**What to do:**
Repeat verbatim each line from the line with "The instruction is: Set" to the end of the entries. Pictures do not belong in the copy.

Robot state and action records:
↓

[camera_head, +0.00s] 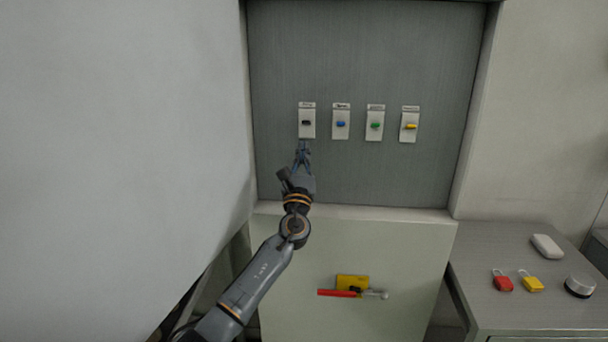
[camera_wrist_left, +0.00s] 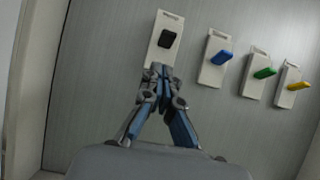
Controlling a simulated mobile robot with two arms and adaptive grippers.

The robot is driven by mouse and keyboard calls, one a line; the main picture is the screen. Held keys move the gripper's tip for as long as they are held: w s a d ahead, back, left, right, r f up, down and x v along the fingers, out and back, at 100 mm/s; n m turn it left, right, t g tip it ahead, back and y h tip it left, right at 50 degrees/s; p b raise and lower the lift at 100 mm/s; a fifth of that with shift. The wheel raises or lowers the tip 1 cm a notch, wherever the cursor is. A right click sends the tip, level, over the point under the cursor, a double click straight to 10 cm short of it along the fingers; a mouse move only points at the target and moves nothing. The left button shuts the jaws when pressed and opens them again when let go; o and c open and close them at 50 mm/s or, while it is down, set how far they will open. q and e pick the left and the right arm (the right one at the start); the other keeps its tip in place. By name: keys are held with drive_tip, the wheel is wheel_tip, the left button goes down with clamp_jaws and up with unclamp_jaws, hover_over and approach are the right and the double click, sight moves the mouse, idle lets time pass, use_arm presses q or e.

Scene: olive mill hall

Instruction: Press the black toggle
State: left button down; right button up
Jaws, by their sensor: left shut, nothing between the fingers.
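The black toggle (camera_head: 307,123) sits on a white plate at the left end of a row on the grey panel. It also shows in the left wrist view (camera_wrist_left: 167,39). My left gripper (camera_head: 303,146) is shut and empty, its fingertips just below the black toggle. In the left wrist view the gripper (camera_wrist_left: 159,70) overlaps the lower part of the plate, and the toggle itself is uncovered. I cannot tell whether the fingertips touch the plate. My right gripper is not in view.
Blue (camera_head: 341,124), green (camera_head: 376,125) and yellow (camera_head: 410,126) toggles stand to the right of the black one. A large pale surface (camera_head: 120,130) fills the left. A table (camera_head: 520,300) at right holds red (camera_head: 502,283) and yellow (camera_head: 531,284) padlocks.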

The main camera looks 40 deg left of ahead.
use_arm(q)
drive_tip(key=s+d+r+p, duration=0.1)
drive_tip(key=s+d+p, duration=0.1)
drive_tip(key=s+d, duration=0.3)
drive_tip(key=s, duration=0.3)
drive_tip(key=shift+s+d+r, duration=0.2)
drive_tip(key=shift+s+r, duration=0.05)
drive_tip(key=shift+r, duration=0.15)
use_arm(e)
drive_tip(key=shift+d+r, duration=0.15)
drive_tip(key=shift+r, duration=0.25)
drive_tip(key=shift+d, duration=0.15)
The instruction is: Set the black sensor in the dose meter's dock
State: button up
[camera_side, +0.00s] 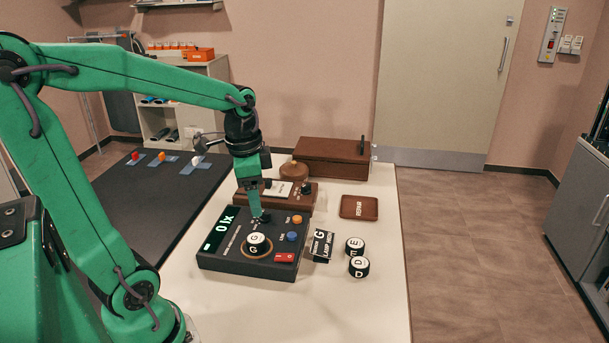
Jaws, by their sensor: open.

↑

**Answer to the problem:**
The instruction is: Set the black sensor in the dose meter's dock
State: button up
[camera_side, +0.00s] 
Jaws, by their sensor: open.

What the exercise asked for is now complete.